*Information provided*.
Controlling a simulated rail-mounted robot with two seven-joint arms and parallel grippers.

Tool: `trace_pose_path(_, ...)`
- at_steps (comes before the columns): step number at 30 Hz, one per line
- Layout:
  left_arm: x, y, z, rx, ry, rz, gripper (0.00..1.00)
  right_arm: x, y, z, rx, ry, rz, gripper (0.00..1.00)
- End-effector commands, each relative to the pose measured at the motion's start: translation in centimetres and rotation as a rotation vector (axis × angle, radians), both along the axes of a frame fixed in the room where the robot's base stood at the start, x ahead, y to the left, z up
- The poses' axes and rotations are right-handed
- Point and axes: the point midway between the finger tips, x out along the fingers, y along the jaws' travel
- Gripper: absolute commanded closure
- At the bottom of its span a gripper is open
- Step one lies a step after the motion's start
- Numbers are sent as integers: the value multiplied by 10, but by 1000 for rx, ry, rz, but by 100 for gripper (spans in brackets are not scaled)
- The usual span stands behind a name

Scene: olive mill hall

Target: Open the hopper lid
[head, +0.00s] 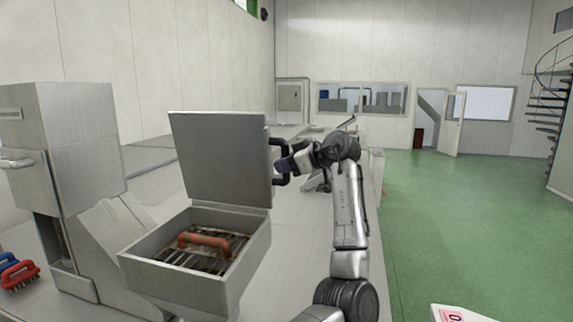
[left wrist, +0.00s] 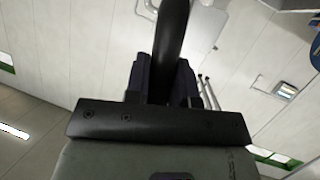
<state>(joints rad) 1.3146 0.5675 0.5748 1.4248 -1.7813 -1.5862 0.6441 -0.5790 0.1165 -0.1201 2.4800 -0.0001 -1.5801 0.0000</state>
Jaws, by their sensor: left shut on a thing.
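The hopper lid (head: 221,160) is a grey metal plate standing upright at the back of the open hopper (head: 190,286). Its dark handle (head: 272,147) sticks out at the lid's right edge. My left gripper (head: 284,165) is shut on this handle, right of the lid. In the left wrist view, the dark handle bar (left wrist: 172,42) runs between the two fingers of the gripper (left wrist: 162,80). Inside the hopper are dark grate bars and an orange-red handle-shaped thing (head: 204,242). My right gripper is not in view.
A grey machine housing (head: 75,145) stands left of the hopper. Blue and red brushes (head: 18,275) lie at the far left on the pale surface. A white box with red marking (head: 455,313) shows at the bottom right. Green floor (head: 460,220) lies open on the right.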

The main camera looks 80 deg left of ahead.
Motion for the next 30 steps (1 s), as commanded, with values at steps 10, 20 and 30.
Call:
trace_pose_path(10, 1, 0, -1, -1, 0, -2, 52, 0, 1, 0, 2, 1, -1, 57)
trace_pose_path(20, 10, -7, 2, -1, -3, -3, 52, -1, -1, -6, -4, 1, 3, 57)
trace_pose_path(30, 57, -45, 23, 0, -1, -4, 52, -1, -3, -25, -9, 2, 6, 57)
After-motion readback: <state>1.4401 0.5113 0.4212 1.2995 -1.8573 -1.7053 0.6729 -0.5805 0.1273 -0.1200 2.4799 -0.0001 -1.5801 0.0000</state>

*Task brief*. Everything from the line with "Motion for the" to the end of the listing above needs to be duplicated exactly, both end lines included, with nothing more.

*Written answer*.
Motion for the next 30 steps (1 s), as commanded, with values at steps 10, 20 and 30.
Call:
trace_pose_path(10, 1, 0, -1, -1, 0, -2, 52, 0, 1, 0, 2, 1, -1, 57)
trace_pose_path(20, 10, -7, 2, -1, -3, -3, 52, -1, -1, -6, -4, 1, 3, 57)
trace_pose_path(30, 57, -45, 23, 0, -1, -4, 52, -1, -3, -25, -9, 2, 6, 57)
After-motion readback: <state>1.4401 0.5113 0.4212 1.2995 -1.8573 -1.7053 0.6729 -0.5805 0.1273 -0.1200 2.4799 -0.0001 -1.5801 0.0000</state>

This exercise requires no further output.